I like the way small decencies bump against the larger narratives of history, challenging certainties. So of course I liked Aron’s story of Salach: how he kept coming to milk the “Jewish” cows during the Six Day War in Israel in 1967. All morning, Arab radio stations had been calling to rise up and kill the Zionist infidels, so the Jews in this village of 300 were surprised to see Salach riding his bicycle up the dirt path as usual. “How come you are here?” they asked this Israeli Arab who had crossed the paved road from his Arab village to theirs. “The cows don’t know there’s a war on!” said Salach, and began cleaning udders and pulling teats as he had for fifteen years.

“We worked in the milk barns together for five years,” Aron tells me, as we drink cappuccinos in Edgar’s Café in Manhattan. “And forty years later and we are still in touch.” Aron now lives in New York, but has been invited to the weddings of Salach’s sons; his daughters correspond with Salach’s daughter; and the morning after 9/11, Salach called to make sure Aron and family were safe.

“I’d like to meet Salach,” I say, wondering what has kept their friendship intact despite the ongoing Arab-Israeli crises. I’d not thought this story was possible—even though Salach lives in Israel proper, within the original U.N. borders established in 1948.

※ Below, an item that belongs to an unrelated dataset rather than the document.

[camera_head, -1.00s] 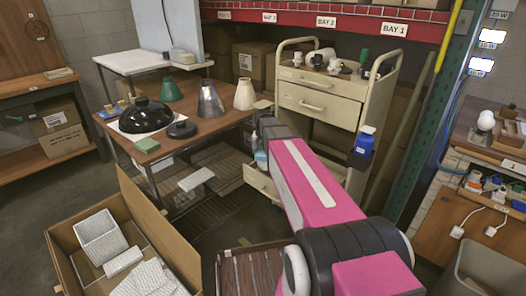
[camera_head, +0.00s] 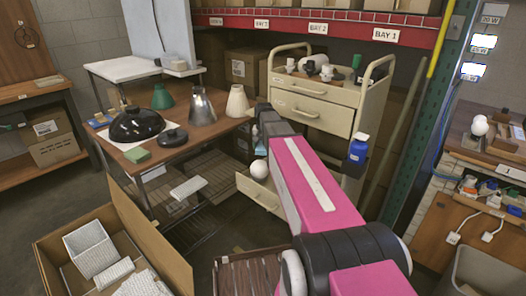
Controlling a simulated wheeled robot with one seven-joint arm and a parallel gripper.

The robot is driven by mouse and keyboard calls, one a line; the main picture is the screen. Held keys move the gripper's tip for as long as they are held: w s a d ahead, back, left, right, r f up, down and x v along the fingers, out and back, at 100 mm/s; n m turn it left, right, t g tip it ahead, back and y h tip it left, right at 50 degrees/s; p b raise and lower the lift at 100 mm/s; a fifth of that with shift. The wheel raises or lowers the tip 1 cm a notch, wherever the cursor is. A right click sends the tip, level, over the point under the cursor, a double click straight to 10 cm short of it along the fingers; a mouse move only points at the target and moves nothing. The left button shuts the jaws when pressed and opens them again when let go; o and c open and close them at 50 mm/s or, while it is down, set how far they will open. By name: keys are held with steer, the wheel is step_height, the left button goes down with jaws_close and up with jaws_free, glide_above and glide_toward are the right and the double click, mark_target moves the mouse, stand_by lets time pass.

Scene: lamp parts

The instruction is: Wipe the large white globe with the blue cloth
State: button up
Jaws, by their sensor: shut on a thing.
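A round white globe (camera_head: 259,171) shows at the open lower drawer of the cream cart, just left of my pink arm. Another round white globe (camera_head: 480,126) sits on the bench at the right; it looks smaller, but distance makes size hard to compare. My arm reaches forward from the bottom right towards the cart and the lamp table.
The cream cart (camera_head: 312,88) has its lower drawer (camera_head: 258,192) out; a blue bottle (camera_head: 358,149) is at its side. The lamp table (camera_head: 205,128) holds a black shade (camera_head: 136,125), several cone shades and a green block (camera_head: 138,155). An open carton (camera_head: 160,235) stands at front left.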

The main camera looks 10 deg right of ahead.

“No problem,” says Aron, and two days later it’s all arranged. Next month in Israel, when I visit my Aunt Hilda who lives in Aron’s village, I will meet Salach.

2.

Six kilometers north of Akko or Acco or Acre (the name depending whether Muslims, Crusaders, Turks, Brits, or Israelis controlled this fortress city north of Haifa), you’ll find Aron’s village on the left, Salach’s village on the right. Both have long entrance roads lined with palm trees. The Jewish village is flat, laid out on a grid of a dozen streets close to the Mediterranean shoreline; the Arab village is tucked into a hillside rising just high enough to see the waves hitting the rocky coast.

I turn left first, to the community I’ve visited many times to see those who emigrated from my father’s German village on the edge of the Black Forest. Fleeing Hitler in 1938, twenty-nine families came here together when my family went to America. So while I grew up in Queens, New York, my father’s former neighbors started again on 600 dunams of land (148 acres), bought from a Turkish prince with gambling debts. There were no cow barns and green fields then; only sand, dirt, and British soldiers with guns who said, on that first day, the Jews could stay only if they could build a watchtower, bunkers, and a barbed-wire fence before nightfall. Otherwise, bill of sale or no, they had to leave. They did it—and were full of hope. As Jacob, a cousin of my father, wrote: “Everyone knew we had escaped hell…and so even in this barren spot, people felt a measure of control over their lives. In Germany, everything had been taken away: our swords, our guns, our civil rights. Here at least we could defend ourselves.”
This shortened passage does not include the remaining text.